Comme cela saute désormais aux yeux, on a affaire à un système mafieux sophistiqué de  détournement des fonds européens au profit de certains usiniers, avec au pire la complicité, et  a minima la négligence, de certains fonctionnaires et décideurs politiques.  

Nous espérons donc que l’OLAF sanctionnera ceux qui ont nui aux petits pêcheurs et à la réputation  de la Réunion auprès des instances européennes. Nous attendons également que le Parquet  recherche rapidement les responsabilités et sanctionne sévèrement ces faits, non seulement  graves du point de vue de la Loi, mais surtout dramatiques pour beaucoup de ces pêcheurs. 

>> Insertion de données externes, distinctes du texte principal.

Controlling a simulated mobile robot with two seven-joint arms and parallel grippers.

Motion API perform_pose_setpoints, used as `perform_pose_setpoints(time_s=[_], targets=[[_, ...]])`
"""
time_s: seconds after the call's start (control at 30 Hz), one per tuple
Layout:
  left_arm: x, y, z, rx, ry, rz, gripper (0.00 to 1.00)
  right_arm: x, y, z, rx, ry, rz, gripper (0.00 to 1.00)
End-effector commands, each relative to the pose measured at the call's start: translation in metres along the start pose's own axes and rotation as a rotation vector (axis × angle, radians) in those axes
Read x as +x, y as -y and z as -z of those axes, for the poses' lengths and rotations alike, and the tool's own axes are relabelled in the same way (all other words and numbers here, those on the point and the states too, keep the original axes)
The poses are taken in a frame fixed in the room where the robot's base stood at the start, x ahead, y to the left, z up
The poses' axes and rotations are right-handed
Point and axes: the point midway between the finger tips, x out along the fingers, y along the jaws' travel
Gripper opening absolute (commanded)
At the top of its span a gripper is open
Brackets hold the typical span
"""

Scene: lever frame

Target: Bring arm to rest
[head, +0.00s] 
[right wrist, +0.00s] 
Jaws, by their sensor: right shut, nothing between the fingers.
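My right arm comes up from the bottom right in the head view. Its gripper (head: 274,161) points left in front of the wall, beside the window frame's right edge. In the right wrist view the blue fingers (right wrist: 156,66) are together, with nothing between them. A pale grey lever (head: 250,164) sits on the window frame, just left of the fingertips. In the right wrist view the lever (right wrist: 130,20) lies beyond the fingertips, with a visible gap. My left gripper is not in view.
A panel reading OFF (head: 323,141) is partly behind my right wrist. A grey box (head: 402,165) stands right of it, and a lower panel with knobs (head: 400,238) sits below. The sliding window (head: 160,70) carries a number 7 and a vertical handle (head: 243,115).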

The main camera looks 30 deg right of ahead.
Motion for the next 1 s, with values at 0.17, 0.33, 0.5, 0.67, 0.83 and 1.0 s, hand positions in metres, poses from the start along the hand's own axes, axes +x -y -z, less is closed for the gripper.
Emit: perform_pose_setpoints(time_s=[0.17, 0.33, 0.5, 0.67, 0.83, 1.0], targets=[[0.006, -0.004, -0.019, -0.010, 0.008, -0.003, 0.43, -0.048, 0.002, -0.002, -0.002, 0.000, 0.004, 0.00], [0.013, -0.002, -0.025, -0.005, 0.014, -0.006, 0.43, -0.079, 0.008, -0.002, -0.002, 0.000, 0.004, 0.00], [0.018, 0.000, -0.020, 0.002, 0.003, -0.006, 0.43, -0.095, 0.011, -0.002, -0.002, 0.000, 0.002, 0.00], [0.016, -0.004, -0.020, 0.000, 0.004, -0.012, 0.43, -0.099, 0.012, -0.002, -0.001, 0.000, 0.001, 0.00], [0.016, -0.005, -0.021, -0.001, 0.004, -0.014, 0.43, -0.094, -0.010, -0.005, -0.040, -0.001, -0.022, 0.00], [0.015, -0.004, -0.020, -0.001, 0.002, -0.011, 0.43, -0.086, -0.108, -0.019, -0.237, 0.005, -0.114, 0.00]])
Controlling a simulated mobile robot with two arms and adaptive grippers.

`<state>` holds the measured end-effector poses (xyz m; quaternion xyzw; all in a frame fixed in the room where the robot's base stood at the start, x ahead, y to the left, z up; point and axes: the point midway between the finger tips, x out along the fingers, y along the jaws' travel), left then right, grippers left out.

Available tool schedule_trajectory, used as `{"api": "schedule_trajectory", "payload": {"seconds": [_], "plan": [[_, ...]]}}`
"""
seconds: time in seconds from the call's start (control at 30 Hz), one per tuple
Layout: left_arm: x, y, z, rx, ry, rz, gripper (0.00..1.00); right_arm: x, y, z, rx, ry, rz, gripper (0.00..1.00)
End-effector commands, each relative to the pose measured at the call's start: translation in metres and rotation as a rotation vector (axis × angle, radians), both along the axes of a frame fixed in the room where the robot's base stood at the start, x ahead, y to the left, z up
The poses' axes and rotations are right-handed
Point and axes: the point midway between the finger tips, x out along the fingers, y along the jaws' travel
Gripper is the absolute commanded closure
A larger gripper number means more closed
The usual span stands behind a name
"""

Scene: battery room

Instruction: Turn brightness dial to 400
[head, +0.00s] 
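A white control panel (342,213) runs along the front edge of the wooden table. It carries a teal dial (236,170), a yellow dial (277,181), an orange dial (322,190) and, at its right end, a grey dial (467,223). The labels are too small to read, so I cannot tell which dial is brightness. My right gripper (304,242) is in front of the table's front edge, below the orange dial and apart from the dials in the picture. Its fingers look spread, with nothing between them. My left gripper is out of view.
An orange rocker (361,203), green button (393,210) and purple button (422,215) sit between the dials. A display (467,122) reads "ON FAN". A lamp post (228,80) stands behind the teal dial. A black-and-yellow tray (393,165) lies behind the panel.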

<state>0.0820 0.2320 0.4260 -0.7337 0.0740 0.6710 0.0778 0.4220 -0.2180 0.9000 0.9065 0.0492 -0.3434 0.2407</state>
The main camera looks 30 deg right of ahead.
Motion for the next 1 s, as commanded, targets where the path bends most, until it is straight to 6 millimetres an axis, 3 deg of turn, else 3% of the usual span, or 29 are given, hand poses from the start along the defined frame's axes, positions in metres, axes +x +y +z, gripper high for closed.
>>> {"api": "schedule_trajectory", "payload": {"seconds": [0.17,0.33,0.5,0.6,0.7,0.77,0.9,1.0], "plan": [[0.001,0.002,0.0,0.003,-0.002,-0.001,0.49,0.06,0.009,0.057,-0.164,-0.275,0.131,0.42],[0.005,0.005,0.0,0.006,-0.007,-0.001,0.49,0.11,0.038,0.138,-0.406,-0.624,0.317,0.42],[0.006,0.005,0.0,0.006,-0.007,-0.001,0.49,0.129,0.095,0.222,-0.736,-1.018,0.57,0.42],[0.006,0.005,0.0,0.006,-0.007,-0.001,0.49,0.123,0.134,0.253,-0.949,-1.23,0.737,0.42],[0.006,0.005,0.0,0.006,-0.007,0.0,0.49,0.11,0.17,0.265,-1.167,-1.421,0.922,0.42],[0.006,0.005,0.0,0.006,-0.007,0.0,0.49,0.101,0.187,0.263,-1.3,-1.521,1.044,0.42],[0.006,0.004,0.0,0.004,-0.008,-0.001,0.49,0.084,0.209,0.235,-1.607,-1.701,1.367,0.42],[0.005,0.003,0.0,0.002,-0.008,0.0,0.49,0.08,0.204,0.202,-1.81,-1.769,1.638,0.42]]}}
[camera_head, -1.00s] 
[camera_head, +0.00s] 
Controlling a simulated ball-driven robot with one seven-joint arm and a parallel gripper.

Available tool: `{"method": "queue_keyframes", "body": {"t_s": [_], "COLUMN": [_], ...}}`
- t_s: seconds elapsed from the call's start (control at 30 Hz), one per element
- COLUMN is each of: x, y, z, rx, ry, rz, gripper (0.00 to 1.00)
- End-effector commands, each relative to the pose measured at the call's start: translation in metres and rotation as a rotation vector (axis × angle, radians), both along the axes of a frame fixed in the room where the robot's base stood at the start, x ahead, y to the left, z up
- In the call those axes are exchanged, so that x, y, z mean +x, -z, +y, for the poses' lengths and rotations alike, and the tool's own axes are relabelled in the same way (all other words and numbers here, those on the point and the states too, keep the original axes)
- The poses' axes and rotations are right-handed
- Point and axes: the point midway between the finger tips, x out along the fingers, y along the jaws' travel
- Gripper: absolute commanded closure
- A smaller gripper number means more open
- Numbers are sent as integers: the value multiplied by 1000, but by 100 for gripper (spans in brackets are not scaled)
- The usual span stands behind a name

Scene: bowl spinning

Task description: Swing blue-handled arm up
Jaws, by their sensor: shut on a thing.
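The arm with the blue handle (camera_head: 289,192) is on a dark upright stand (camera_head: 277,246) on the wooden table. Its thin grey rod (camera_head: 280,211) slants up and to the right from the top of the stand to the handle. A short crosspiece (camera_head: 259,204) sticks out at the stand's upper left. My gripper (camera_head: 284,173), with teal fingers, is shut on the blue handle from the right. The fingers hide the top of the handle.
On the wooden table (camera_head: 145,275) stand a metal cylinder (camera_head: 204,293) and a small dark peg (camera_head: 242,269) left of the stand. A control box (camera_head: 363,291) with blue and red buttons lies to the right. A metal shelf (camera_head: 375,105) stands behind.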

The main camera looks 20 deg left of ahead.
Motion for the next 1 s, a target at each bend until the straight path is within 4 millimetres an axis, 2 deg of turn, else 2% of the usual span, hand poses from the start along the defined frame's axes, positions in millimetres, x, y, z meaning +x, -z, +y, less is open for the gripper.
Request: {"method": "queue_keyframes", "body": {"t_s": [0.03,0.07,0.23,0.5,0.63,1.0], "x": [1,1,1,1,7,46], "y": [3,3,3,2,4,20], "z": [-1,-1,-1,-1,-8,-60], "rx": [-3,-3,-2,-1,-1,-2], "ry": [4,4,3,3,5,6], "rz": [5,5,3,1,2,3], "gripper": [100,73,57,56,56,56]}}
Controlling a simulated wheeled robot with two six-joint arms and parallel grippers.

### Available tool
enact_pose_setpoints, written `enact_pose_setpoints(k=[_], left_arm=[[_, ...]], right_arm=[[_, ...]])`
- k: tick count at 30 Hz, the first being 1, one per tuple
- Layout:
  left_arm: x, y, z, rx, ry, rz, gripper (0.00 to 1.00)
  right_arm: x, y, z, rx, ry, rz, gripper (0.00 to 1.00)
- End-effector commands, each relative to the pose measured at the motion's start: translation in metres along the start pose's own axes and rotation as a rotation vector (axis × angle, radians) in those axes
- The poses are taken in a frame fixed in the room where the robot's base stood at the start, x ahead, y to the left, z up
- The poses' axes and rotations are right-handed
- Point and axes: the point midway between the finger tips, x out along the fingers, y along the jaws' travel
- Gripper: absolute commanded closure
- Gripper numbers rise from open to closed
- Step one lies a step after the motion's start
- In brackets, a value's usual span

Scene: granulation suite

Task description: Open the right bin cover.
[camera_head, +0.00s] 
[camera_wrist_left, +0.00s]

La troisième étape est donc celle de la réparation du préjudice subi. La sanction par l’Autorité  de la Concurrence ouvre en effet la voie à celle-ci. J’invite ainsi tous les pêcheurs qui ont subi  un tel préjudice sur les 11 ans qu’aura duré cette fraude à se regrouper autour de l’AVAAE afin  d’en évaluer le montant en vue d’obtenir cette réparation.  

Je lance également un appel au Préfet de la Réunion. Je lui dis que les petits pêcheurs que nous  sommes avons cruellement besoin de son aide. C’est le rôle de l’Etat d’aider les plus faibles.  

Nous allons saisir la Justice pour obtenir réparation mais nous souhaitons que le Préfet nous  accompagne afin de mettre en place une commission pour soutenir les victimes, et qu’un fonds  d’urgence soit créé pour avancer les indemnisations en attendant les décisions de justice.  

Nous n’avons plus les moyens d’attendre !!! 

Joël Hoarau, Président de l’AVAAE ».